4. University Names – University names, like addresses, can have many parts. Is it “University of X”, “X University”, or “The University of X”? Of course, the word university can be abbreviated in many ways (U, U., Univ.) and is different in different languages. Then there are state universities with campuses in many locations. Is the separator a space, a comma, a dash, or the word ‘at’. All of these are used and sometimes they are different in a single state system. Probably best to fall back on suggestion #1. See how ROR already does it and stick with that.
5. Funder Names – Stick with the Crossref Funder Registry for names of funding organizations. If this registry migrates to another identifier system (perhaps ROR), this will allow systematic migration from Crossref to the next identifier registry.

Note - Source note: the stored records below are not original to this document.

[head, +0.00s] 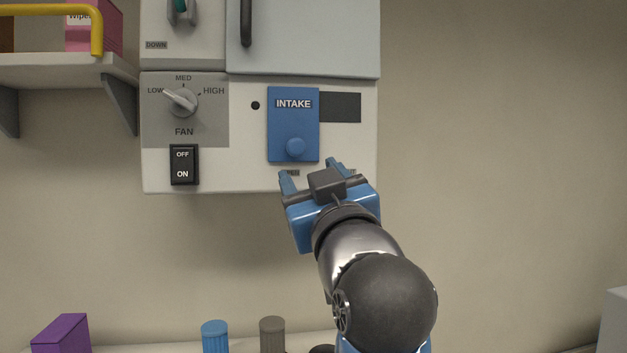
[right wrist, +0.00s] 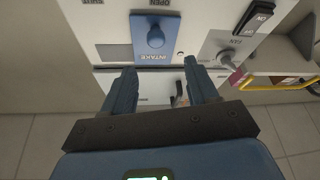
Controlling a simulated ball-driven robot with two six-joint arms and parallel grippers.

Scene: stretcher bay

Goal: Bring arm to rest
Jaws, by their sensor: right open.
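My right gripper (head: 310,174) is open and empty in the head view. Its arm comes up from the lower right. The fingertips point at the wall panel (head: 240,140), just below the blue INTAKE slide (head: 276,135) and its round knob (head: 295,147). In the right wrist view the open fingers (right wrist: 160,70) reach toward the same blue slide (right wrist: 143,30), seen upside down. Nothing is between the fingers, and they look apart from the knob. My left gripper is not in view.
The panel also carries a fan dial (head: 182,102) turned toward LOW and a black rocker switch (head: 184,165). A shelf (head: 60,70) with a yellow rail is at upper left. A purple box (head: 60,333) and a blue cylinder (head: 215,337) stand below. The wall at right is bare.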

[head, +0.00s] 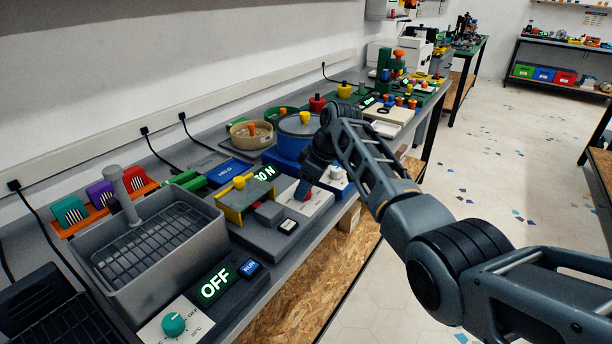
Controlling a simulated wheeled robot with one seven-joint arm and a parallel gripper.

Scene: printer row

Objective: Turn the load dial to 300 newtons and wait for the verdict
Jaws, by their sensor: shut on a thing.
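A test unit has a grey base with a yellow bridge (246,197) and a grey block in front of it. Its green-lit display (264,173) reads as ending in "30 N"; its left part is hidden behind the bridge. A blue panel (234,171) beside it appears to read "HELD". My gripper (303,190) points down at the white dial plate (316,204) on the right of this unit. It is shut on the load dial, which the fingers hide, so I cannot read the dial's setting.
A blue tub (296,135) and a white box with a knob (338,180) stand close to my gripper. The floor on the right is clear.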

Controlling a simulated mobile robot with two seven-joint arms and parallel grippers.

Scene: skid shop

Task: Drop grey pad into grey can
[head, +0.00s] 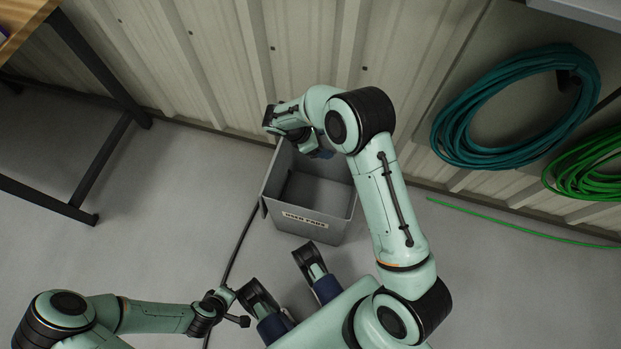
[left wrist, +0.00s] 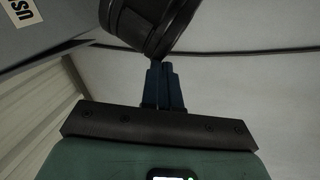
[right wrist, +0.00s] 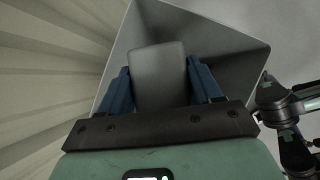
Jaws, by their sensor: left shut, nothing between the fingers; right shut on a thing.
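The grey can (head: 327,232) is an open box on the floor against the wall, with a "USED PADS" label on its front. My right gripper (head: 321,153) is over the can's back part. In the right wrist view the right gripper (right wrist: 160,80) is shut on the grey pad (right wrist: 158,72), a flat rounded plate between its blue fingers. The can's open inside (right wrist: 222,62) shows behind the pad. I cannot make out the pad in the head view. My left gripper (left wrist: 164,68) is shut and empty, its blue fingertips together; part of the can's label shows at top left there.
A dark-legged table (head: 95,75) stands at the left. A teal hose coil (head: 455,130) and a green one (head: 590,180) hang on the wall at right. A dark cable (head: 240,245) runs along the floor beside the can. Floor right of the can is mostly clear.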

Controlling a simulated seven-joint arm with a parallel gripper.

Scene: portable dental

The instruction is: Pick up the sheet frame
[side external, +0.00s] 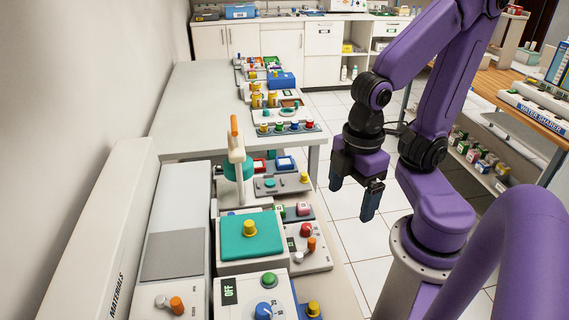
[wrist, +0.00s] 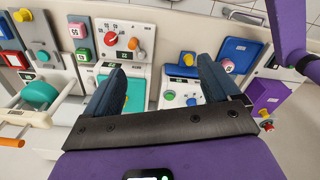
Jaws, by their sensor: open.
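No part is clearly recognizable as the sheet frame, so I cannot tell which one it is. A white upright device with a teal drum and an orange-tipped handle (side external: 236,165) stands among the bench units at centre left. A teal plate with a yellow knob (side external: 250,237) tops a white box nearer the camera. My gripper (side external: 352,195) is open and empty, in the air to the right of these units. In the wrist view my gripper's two dark blue fingers (wrist: 161,66) are spread apart above the control panels, with nothing held between them.
A long box marked MATERIALS (side external: 85,230) borders the left.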

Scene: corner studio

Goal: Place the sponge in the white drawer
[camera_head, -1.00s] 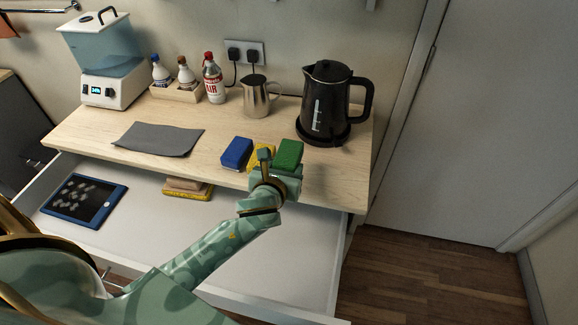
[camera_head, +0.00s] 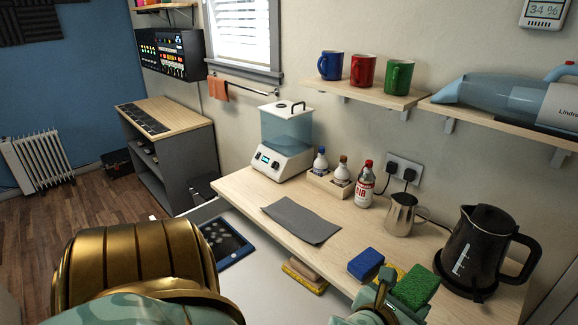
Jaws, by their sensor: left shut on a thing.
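The white drawer (camera_head: 262,272) stands pulled open under the counter; its right part is out of view. My left gripper (camera_head: 388,292) is at the counter's front edge, shut on the green sponge (camera_head: 418,287). The gripper's fingers hide part of its grip. A blue sponge (camera_head: 366,264) lies on the counter just left of it, and a yellow sponge (camera_head: 396,270) shows partly behind a finger. A brown-and-yellow sponge (camera_head: 304,276) lies in the drawer near the counter. My right gripper is not in view.
A blue-framed tablet (camera_head: 226,243) lies in the drawer at its left. On the wooden counter are a grey cloth (camera_head: 300,220), a blender-like machine (camera_head: 285,140), bottles in a tray (camera_head: 322,182), a steel jug (camera_head: 402,214) and a black kettle (camera_head: 474,250). The drawer's middle is largely bare.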

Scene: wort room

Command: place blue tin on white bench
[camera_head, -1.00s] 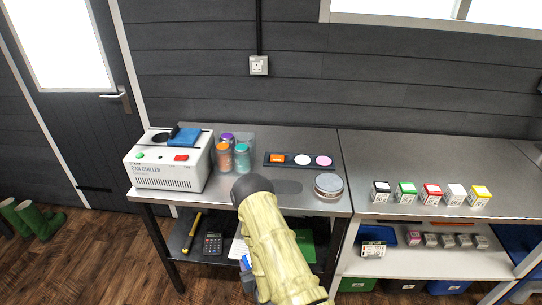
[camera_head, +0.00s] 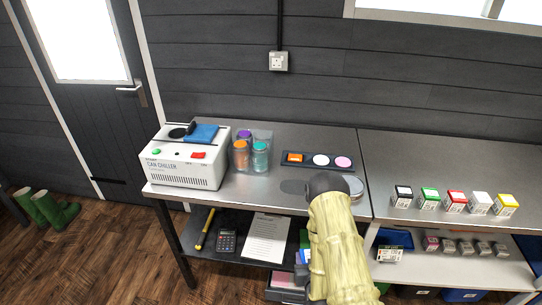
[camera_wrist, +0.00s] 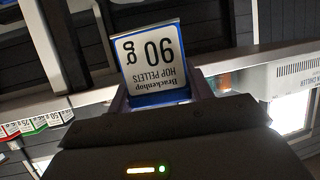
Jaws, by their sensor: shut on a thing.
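The blue tin (camera_wrist: 152,62) is in my gripper (camera_wrist: 160,100) in the wrist view. It has a blue edge and a white label reading "Brackenhop Hop Pellets 90 g", upside down in this view. My gripper is shut on it. In the head view my arm hides most of the gripper, and a small blue and white patch, likely the tin (camera_head: 304,257), shows beside the arm, in front of the left bench's lower shelf. Two steel-topped benches stand side by side, the left bench (camera_head: 270,195) and the right bench (camera_head: 420,160); I cannot tell which is called white.
A can chiller (camera_head: 187,160), several jars (camera_head: 260,155) and a dark tray of discs (camera_head: 320,160) stand on the left bench. A round tin (camera_head: 354,186) is partly behind my arm. Several small boxes (camera_head: 455,202) line the right bench's front; its back is clear.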

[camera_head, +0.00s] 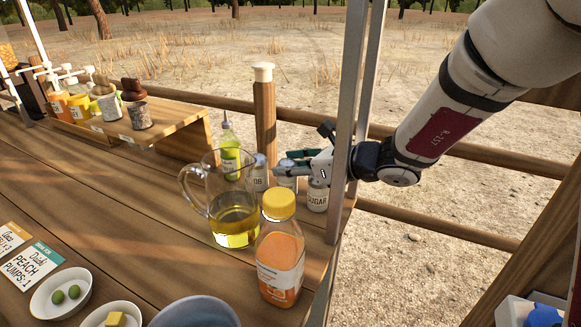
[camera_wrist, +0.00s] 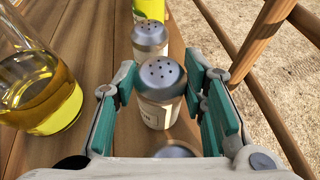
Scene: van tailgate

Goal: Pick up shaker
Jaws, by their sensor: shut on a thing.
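A shaker with a grey perforated cap and pale body (camera_wrist: 160,100) is between the teal pads of my gripper (camera_wrist: 160,78), which is shut on it. The same shaker (camera_head: 287,181) shows in the head view, partly hidden by the fingers of my gripper (camera_head: 284,163). It looks upright; I cannot tell whether it touches the table. A second shaker (camera_head: 259,178) stands just left of it, also seen beyond it in the wrist view (camera_wrist: 150,40). A third, labelled SUGAR (camera_head: 317,198), stands to the right.
A glass pitcher with yellow liquid (camera_head: 233,226) and an orange bottle with a yellow cap (camera_head: 281,262) stand close in front. A green bottle (camera_head: 230,158) is behind the pitcher. A metal post (camera_head: 343,130) rises beside my wrist. Bowls stand at the front edge.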

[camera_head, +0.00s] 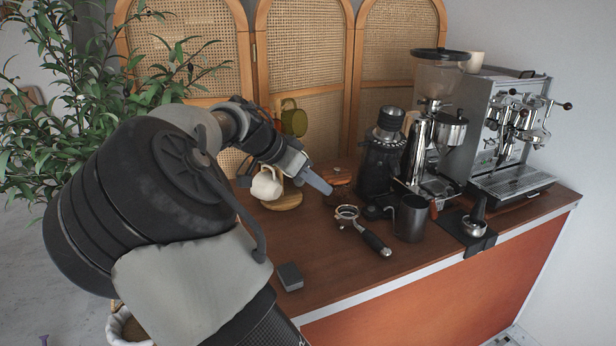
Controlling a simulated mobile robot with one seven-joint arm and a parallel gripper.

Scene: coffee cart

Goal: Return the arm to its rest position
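My arm reaches in from the lower left over the brown counter (350,281). My gripper (317,182) is at its far end, above the counter and in front of the round wooden base (285,203) of what looks like a mug stand. A white mug (265,187) shows just left of the gripper, over that base. An olive-green mug (294,121) shows higher up behind the wrist. The gripper's fingers overlap in this view, so their opening is hidden. I cannot tell whether the gripper touches the white mug.
A portafilter (348,213), a dark metal cup (410,218), a black grinder (379,165) and a tall grinder (437,80) stand right of the gripper. An espresso machine (505,125) is farther right. A small grey box (290,276) lies near the front edge. A plant (75,100) stands left.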

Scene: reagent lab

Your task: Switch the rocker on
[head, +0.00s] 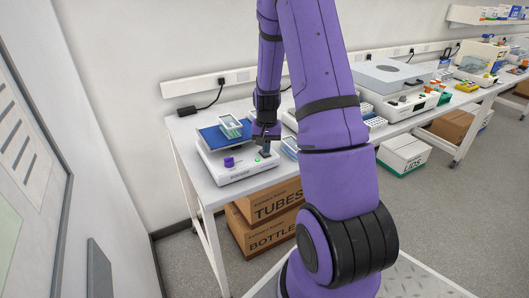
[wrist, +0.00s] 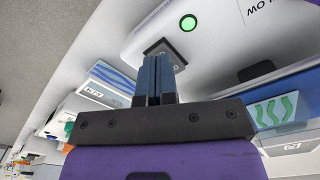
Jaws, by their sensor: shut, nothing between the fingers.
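The rocker (head: 236,174) is a white machine with a blue platform (head: 216,138) at the left end of the bench. A purple knob (head: 228,162) and a bright green light (head: 257,157) are on its front. My gripper (head: 264,150) is at the right part of the front, beside the light. In the wrist view my gripper (wrist: 158,60) is shut and empty. Its tips are at a dark switch plate (wrist: 151,49) on the white housing and hide most of the switch. The green light (wrist: 188,22) glows close by. I cannot tell the switch's position or whether the tips touch it.
A clear tray (head: 230,126) stands on the blue platform. Blue-and-white boxes (wrist: 112,78) and a container with green wavy marks (wrist: 272,110) are near the gripper in the wrist view. Cardboard boxes (head: 270,203) sit under the bench.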

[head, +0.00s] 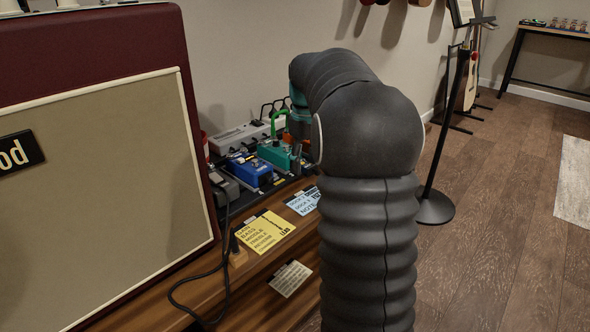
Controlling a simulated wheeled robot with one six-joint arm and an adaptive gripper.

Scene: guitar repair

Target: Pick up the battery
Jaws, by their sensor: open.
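I cannot make out a battery in the head view; my arm hides part of the bench. My gripper (299,138) shows only in part at the left edge of my arm. It points down over the row of effect pedals, close to the green pedal (278,154). Its jaws are open. Whether anything lies between or under the fingers is hidden.
A large amplifier (110,190) stands left. A black stand (436,208) is on the floor right.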

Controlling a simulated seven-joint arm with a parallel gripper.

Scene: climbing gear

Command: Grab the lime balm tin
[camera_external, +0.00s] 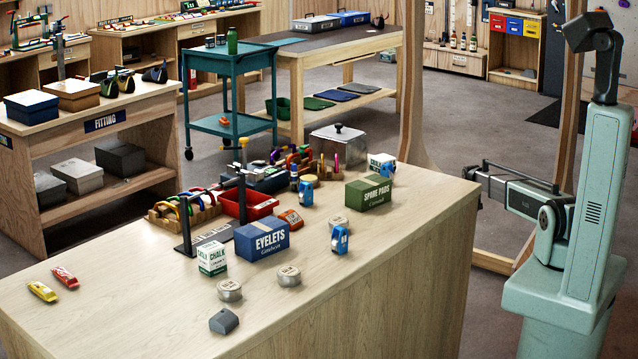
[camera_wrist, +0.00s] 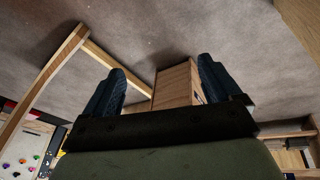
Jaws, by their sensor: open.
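Three small round silvery tins stand on the light wooden table. One tin (camera_external: 229,291) is near the front, another tin (camera_external: 289,276) is to its right, and a third tin (camera_external: 338,222) is farther back beside a blue tape dispenser. Their labels are too small to read, so I cannot tell which is lime balm. My gripper (camera_external: 474,172) is off the table's right edge, well away from the tins. In the wrist view, my gripper (camera_wrist: 164,84) is open and empty, with its two dark blue fingers wide apart. No tin shows in that view.
A blue EYELETS box (camera_external: 262,240), a white chalk box (camera_external: 212,258) and a green SPARE PADS box (camera_external: 368,193) stand around the tins. A grey block (camera_external: 224,321) lies in front. A black stand (camera_external: 187,225) rises farther back. The table's front right is clear.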

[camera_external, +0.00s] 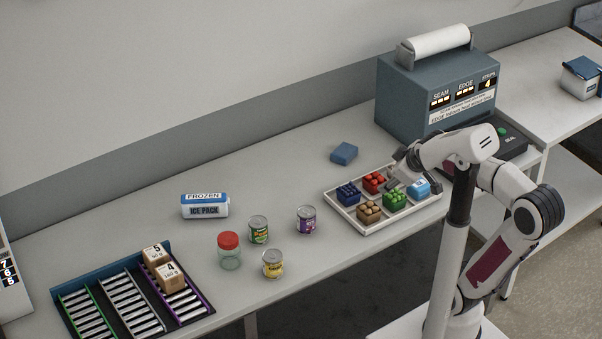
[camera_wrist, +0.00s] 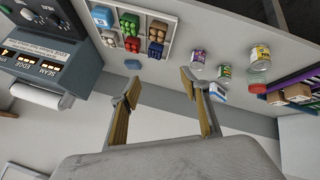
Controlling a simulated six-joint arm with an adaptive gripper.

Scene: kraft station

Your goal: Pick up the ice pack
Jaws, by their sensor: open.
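The ice pack (camera_external: 205,207) is a white and blue block labelled "FROZEN ICE PACK". It lies on the table left of centre in the external view. It also shows in the wrist view (camera_wrist: 217,91), small, to the right of my gripper's fingers. My gripper (camera_external: 396,177) is above the sorting tray, well to the right of the ice pack. In the wrist view my gripper (camera_wrist: 159,86) has its two fingers spread wide with nothing between them.
Several cans, including a green one (camera_external: 258,230), and a red-lidded jar (camera_external: 229,250) stand right of the ice pack. A white tray (camera_external: 350,222) of coloured items lies under my gripper. A blue block (camera_external: 344,153) lies behind it. A roller rack (camera_external: 75,285) is at front left.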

All of these suggestions are, at best, stopgap solutions. The ambiguity of these names is a principal motivation for identifiers in the first case. Fortunately, DataCite is including organizational identifiers for creators and contributors in the next release of their metadata schema (Version 4.3) which is imminent. Keep your eyes open for that announcement and integrate organizational identifiers (and others) into your DataCite metadata and tools as soon as possible.
Conclusion
The initial affiliation survey of DataCite metadata has uncovered some interesting results. First, the Data Center level seems reasonable for analysis and the DataCite API sampling capability is very useful for generating Data Center collections for analysis. Second, the number of unique publisher, creator/contributor, and funder affiliations per Data Center are generally small and, in many cases only one. This greatly simplifies the process of ROR adoption for these Data Centers as they only need a few RORs to cover all of their metadata records. Improving the consistency of the affiliation strings will also help this process along.
Removing ambiguity and ensuring credit where it is due are important goals of the ROR community and we can all contribute to achieving success. Now is the time to ROR!